Gather every line below where "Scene" appears.

#### Raw records

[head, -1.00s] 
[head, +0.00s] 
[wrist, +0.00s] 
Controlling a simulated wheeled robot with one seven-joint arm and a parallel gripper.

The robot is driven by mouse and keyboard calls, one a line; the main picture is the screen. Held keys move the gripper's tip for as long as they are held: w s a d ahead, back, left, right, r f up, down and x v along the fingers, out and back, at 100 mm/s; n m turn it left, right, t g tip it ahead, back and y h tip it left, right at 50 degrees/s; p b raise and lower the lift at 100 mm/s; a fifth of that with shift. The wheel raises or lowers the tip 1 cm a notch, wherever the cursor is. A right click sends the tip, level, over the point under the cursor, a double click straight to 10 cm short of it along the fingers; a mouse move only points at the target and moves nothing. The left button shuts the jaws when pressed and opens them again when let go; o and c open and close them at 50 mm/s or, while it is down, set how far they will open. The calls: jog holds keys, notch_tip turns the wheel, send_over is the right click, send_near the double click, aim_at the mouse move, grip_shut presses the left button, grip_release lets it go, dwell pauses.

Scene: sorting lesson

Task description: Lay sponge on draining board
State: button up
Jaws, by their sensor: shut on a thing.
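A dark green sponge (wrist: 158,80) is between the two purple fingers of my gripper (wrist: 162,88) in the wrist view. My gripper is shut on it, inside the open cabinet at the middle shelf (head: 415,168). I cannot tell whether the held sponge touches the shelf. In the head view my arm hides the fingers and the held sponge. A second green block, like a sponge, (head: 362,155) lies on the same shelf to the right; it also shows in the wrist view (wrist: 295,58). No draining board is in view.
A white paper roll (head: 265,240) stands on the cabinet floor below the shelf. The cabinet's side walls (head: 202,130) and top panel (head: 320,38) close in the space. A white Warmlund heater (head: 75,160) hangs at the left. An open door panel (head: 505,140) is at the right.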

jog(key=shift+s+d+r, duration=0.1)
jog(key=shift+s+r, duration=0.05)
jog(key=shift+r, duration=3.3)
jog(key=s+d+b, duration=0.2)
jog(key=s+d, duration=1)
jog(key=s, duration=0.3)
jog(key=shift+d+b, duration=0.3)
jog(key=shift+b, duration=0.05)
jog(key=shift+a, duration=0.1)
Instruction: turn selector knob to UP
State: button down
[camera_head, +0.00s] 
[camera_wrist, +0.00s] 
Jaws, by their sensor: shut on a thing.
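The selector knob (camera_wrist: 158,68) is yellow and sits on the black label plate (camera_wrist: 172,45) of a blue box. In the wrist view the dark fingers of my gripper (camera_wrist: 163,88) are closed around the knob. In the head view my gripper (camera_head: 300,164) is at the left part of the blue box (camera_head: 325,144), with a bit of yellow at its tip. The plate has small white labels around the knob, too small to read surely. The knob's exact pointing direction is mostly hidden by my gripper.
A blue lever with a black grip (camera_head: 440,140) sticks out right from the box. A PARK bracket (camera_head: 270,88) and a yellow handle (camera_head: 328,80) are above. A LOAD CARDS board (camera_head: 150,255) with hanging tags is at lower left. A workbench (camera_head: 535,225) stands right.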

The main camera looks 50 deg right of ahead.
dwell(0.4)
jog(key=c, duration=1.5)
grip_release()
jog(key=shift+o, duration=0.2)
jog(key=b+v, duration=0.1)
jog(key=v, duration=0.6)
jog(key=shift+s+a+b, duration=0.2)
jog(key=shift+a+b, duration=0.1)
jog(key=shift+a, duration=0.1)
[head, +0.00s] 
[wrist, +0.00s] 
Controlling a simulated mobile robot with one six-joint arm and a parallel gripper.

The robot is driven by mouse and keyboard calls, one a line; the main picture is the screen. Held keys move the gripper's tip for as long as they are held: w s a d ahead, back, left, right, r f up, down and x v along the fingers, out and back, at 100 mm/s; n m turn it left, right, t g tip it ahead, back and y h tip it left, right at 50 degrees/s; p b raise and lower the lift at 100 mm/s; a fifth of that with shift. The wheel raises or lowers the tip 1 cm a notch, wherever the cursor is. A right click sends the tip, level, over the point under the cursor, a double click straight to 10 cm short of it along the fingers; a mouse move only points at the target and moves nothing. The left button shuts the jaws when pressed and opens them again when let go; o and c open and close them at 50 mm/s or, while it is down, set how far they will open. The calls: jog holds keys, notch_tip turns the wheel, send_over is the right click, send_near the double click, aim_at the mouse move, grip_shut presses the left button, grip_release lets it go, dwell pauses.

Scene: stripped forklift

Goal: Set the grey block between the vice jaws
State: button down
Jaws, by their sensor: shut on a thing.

########

## Response to the exercise:
Scene: sorting lesson
Scene: stripped forklift

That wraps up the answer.